→ **Objective**:
The line holding "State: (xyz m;" is the last one to output; start at the first line of the data, keep every line in between exactly, and leave out pictures.

→ **Data provided**:

=-=-=

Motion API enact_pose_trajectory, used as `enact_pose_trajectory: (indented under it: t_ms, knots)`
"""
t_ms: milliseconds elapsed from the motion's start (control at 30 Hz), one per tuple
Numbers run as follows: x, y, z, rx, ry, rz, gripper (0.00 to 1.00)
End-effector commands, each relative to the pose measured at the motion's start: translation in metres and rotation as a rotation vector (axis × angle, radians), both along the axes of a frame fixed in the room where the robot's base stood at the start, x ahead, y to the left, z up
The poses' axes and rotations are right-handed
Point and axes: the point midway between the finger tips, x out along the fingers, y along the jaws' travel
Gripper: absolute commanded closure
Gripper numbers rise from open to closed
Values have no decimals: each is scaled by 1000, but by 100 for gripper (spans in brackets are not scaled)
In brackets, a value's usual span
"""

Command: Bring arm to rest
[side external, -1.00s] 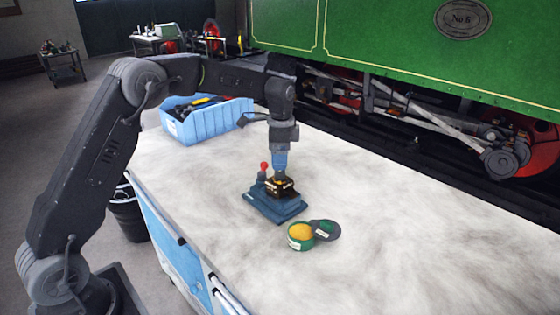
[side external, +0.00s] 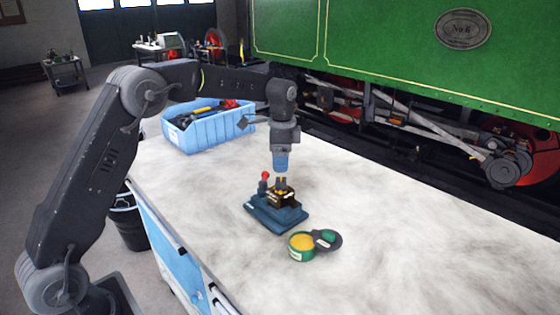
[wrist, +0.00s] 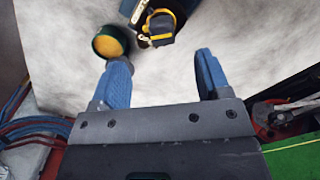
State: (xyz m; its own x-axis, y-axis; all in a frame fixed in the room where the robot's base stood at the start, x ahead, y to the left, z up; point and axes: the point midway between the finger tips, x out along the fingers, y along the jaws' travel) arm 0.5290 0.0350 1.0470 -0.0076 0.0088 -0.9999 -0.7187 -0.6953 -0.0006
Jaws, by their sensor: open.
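My gripper (side external: 281,165) hangs pointing down over the bench, a little above a dark piece with yellow parts (side external: 283,196). Its two blue fingers are spread with nothing between them; the open gripper also shows in the wrist view (wrist: 163,57). The dark piece sits upright on a blue fixture (side external: 270,216) with a red-knobbed lever. In the wrist view the dark piece (wrist: 161,28) lies beyond the fingertips, apart from them. My arm reaches over the bench from the left.
A green tin with yellow contents (side external: 301,245) stands in front of the fixture, its dark lid (side external: 327,239) beside it. A blue bin of tools (side external: 205,131) stands at the bench's back left. The bench's right side is clear.

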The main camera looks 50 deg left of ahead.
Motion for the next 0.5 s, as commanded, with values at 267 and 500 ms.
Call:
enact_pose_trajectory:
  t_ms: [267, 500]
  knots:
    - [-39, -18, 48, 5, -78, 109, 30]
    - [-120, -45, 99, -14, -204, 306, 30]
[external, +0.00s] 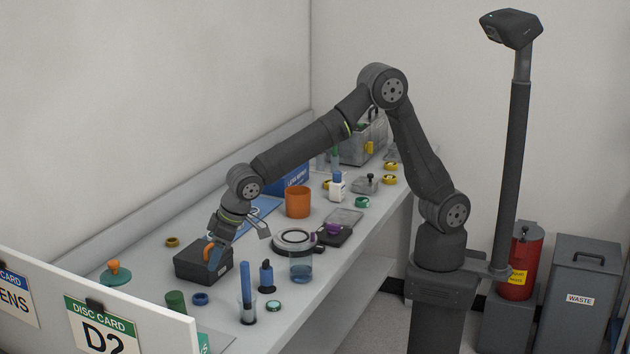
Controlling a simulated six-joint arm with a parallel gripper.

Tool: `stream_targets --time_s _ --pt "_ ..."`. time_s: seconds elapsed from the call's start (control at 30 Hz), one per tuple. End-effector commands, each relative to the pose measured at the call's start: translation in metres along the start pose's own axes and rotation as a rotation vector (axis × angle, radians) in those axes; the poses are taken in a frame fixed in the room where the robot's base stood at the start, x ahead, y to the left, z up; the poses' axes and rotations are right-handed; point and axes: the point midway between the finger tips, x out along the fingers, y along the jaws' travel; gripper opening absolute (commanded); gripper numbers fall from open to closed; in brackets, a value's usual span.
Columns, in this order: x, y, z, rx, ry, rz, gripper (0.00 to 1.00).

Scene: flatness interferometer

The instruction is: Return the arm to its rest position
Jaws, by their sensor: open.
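My arm reaches left from its base across the bench (325,275), with the elbow high and the forearm sloping down. My gripper (216,248) points down over a dark grey box (203,268) near the front left of the bench. It is open. An orange piece (209,253) and a blue piece show at the fingertips, by the box top. Whether the fingers touch them or the box cannot be told from this view.
A round ring-topped instrument (296,240), a clear beaker (301,268) and blue-handled tools stand right of the gripper. An orange cup (298,202) and a white bottle (337,187) stand behind. A dark post (513,160) rises beside my base. Card panels (95,320) edge the front.

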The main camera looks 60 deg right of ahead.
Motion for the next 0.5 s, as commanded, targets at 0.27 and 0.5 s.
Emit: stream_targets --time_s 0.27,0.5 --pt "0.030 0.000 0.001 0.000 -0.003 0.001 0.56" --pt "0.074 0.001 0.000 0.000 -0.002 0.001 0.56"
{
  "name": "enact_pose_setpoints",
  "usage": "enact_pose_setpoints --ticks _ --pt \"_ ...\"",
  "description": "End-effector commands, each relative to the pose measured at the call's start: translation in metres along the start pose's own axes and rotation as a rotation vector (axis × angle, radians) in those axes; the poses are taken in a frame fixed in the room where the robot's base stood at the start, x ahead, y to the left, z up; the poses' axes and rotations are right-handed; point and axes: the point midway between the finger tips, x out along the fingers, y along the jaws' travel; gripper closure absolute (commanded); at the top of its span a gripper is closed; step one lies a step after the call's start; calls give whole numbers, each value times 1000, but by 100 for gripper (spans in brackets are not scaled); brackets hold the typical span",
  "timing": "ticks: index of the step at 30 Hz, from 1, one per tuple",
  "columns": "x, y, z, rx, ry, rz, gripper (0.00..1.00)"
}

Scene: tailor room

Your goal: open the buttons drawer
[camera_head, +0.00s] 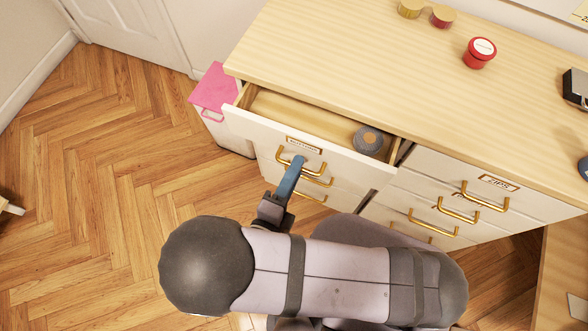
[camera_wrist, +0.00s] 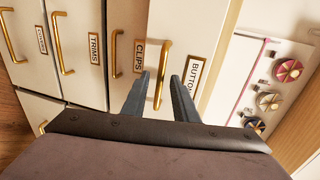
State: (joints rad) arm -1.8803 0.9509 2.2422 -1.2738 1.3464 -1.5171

=-=-=

→ **Complete output**:
Motion API enact_pose_trajectory, used as `enact_pose_trajectory: (indented under it: t_ms, knots)`
"""
t_ms: milliseconds elapsed from the motion's start (control at 30 Hz), one per tuple
Numbers run as follows: x, y, z, rx, ry, rz, gripper (0.00 to 1.00)
End-effector commands, each relative to the pose measured at the motion's start: translation in metres and rotation as a rotation vector (axis × angle, radians), both along the axes of a frame fixed in the room where the robot's base stood at the start, x ahead, y to the left, z up
The poses' axes and rotations are right-handed
Point and axes: the point midway between the finger tips, x out along the fingers, y along the jaws' travel
Gripper: absolute commanded closure
Gripper numbers rise from open to closed
Values have no decimals: each is scaled by 1000, but by 100 for gripper (spans in brackets are not scaled)
In brackets, a value's usual span
"""

Command: Bring arm to rest
[side external, -1.00s] 
[side external, +0.00s] 
[wrist, +0.00s] 
State: (xyz m; its own x-axis, y-axis; all in a frame fixed in the room where the robot's base stood at the start, x ahead, y to the left, z up; point and axes: the point midway between the finger tips, x out along the fingers, y along the jaws' travel) arm 0.5290 0.0350 1.0470 -0.0076 0.0088 -0.9999 -0.7187 -0.6953 -0.0006

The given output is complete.